Facciamo un passo indietro, alla produzione. Le condizioni meteo di queste settimane impatteranno sulla stagione in corso?

«In linea di massima il nostro bilancio è positivo. Non possiamo ancora prevedere eventuali danni sui fruttiferi, perché siamo in fioritura, ma al momento al di là di alcuni allagamenti sullo jonio non si registrano per fortuna criticità. Per quanto riguarda la fornitura idrica non si segnalano problemi. Insieme alla Basilicata, la Calabria è la regione che in questo momento può contare su una buona dotazione. I bacini di accumulo sono in buono stato di invaso e le piogge degli ultimi giorni hanno restituito ai terreni una ‘scorta’ sufficiente: del resto è caduta  un decimo dell’acqua che cade in un anno in Calabria. Al momento possiamo affrontare con serenità quest’ultimo scorcio di primavera».

Per quanto riguarda la manodopera si conferma l’emergenza?

«Purtroppo sì. Continuiamo a registrare un fuga degli italiani dai lavori in agricoltura. Non si trovano braccianti, non si trova manodopera specializzata: potatori, ruspisti, trattoristi. Il decreto flussi è una risposta, ma non basta. Innanzitutto per i numeri: le quote assegnate alla Calabria non soddisfano neanche la metà del fabbisogno. E poi c’è il problema dei tempi, troppo lunghi. Spesso i lavoratori stranieri che accedono all’Italia con il decreto flussi arrivano quando la raccolta è finita. Con gli agrumi a volte sono arrivati un anno dopo, per la campagna successiva».

Gli italiani magari fuggono dal lavoro agricolo perché sottopagato?

«Guardi, io non prendo in considerazione chi specula o fa ricorso al caporalato.

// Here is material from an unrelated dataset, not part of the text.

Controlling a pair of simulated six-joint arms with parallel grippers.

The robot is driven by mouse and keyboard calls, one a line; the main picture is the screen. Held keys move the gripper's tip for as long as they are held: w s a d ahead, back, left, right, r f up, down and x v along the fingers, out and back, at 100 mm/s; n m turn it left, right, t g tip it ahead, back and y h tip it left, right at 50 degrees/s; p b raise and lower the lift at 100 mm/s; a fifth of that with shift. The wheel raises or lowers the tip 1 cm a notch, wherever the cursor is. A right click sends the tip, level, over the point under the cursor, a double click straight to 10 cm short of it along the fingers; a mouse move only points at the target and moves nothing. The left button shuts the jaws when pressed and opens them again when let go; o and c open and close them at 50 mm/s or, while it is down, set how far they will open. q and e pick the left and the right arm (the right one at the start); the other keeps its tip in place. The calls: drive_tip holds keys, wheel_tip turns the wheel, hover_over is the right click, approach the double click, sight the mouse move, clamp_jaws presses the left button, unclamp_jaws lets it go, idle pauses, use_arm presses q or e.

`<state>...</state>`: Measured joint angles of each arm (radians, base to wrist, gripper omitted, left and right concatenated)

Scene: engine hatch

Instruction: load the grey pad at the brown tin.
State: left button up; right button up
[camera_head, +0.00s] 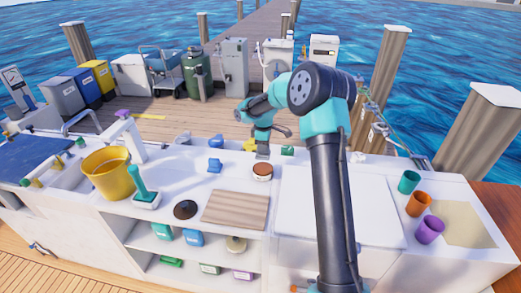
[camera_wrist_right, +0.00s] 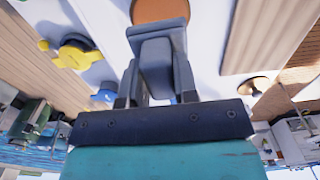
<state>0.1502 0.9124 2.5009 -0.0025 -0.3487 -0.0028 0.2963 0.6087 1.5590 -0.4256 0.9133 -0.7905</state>
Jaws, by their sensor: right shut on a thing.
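The brown tin (camera_head: 262,172) stands on the white counter, its round brown top (camera_wrist_right: 160,9) facing up. My right gripper (camera_head: 262,150) is just behind and above the tin. It is shut on the grey pad (camera_wrist_right: 156,62), a grey block between the two fingers in the right wrist view. The pad's far end overlaps the near edge of the brown top in that view. I cannot tell whether the pad touches it. My left gripper is not in view.
A wooden board (camera_head: 235,209) lies left of and in front of the tin. A dark round lid (camera_head: 185,209), a yellow bucket (camera_head: 107,172) and a green-handled brush (camera_head: 142,186) are farther left. Green (camera_head: 409,181), orange (camera_head: 419,204) and purple (camera_head: 430,229) cups stand at the right.

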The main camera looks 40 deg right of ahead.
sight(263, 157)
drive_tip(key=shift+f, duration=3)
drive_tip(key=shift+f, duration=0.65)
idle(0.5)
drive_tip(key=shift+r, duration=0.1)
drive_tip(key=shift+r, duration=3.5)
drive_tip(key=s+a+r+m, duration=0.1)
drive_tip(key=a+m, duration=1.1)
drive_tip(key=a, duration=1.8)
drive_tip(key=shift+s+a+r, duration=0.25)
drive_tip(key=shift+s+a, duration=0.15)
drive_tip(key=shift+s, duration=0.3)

Per me quelli sono delinquenti. Gli imprenditori agricoli onesti, virtuosi, pagano da contratto e anche di più, per intercettare lavoratori».

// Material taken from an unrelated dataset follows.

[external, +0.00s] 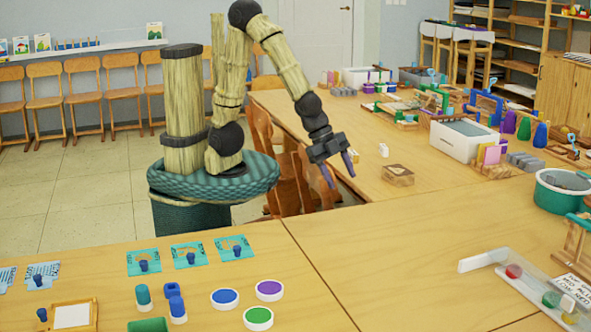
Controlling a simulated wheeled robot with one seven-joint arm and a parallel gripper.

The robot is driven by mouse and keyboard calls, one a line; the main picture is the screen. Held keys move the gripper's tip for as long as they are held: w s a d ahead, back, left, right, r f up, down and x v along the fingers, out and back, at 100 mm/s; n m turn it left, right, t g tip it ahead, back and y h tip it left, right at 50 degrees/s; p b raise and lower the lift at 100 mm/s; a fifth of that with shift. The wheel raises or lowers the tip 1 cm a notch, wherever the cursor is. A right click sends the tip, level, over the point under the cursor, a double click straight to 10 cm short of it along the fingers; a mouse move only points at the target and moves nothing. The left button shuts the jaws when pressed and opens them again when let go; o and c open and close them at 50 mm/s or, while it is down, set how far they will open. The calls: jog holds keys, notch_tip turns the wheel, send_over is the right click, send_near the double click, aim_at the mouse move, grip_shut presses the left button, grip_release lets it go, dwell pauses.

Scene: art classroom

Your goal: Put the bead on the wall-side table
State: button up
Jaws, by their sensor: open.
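My gripper (342,181) hangs fingers-down at the left edge of the farther table (310,112), with its two fingers apart and nothing seen between them. I cannot make out a bead for certain. A small white piece (384,150) and a small yellowish piece (353,155) lie on the farther table, just beyond my gripper. I cannot tell whether either is the bead. The farther table runs back towards the door wall and may be the wall-side table, but its name is not shown.
A wooden block (397,175) sits right of my gripper. A white bin (464,140) and several tools crowd the table's right side. The near table (330,262) holds paint pots and cards, with bare wood in its middle. Chairs (262,140) stand along the farther table's left side.

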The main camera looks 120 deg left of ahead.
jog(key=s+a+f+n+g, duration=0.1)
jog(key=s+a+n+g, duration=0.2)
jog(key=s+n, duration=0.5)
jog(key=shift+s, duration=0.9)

Quali sono le tariffe da contratto?

«Per i braccianti, la tariffa minima è di 40 euro lordi a giornata, quindi per 6 ore e mezza di lavoro. I lavoratori specializzati guadagnano molto di più. Possono arrivare a 2mila, 2500 euro al mese, in base all’esperienza. Se sono giovani, 1.800 euro in media. Ma non se ne trovano. Ormai sono lavori che fanno i pensionati».

Pesa l’incertezza…

«Guardi, io credo ci sia anche un po’ di pregiudizio verso alcuni lavori. Ma certo l’incertezza – il lavoro giornaliero è soggetto anche alle condizioni meteo – e la stagionalità pesano. E si preferisce chiedere il reddito di cittadinanza. Una misura di sostegno per chi vive in condizioni di disagio è ovvio sia necessaria, ma non deve diventare un’alternativa al lavoro».

Quali sono le soluzioni, secondo Coldiretti?

«La revisione di queste misure, tanto per dirne una. E poi favorire l’arrivo di manodopera extra Unione europea. Già oggi rappresenta il 30, 35 per cento dei lavoratori del settore e, come detto, non basta. Ci sono poi produttori che stanno riorganizzando i propri cicli di coltivazione in modo da garantire un impegno continuo e assumere una squadra fissa di lavoratori, con contratti quindi stabili e i benefit connessi. Ripeto, l’emergenza c’è ed è seria. Ci siamo trovati nel recente passato con produzioni rimaste sulle piante e superfici abbandonate».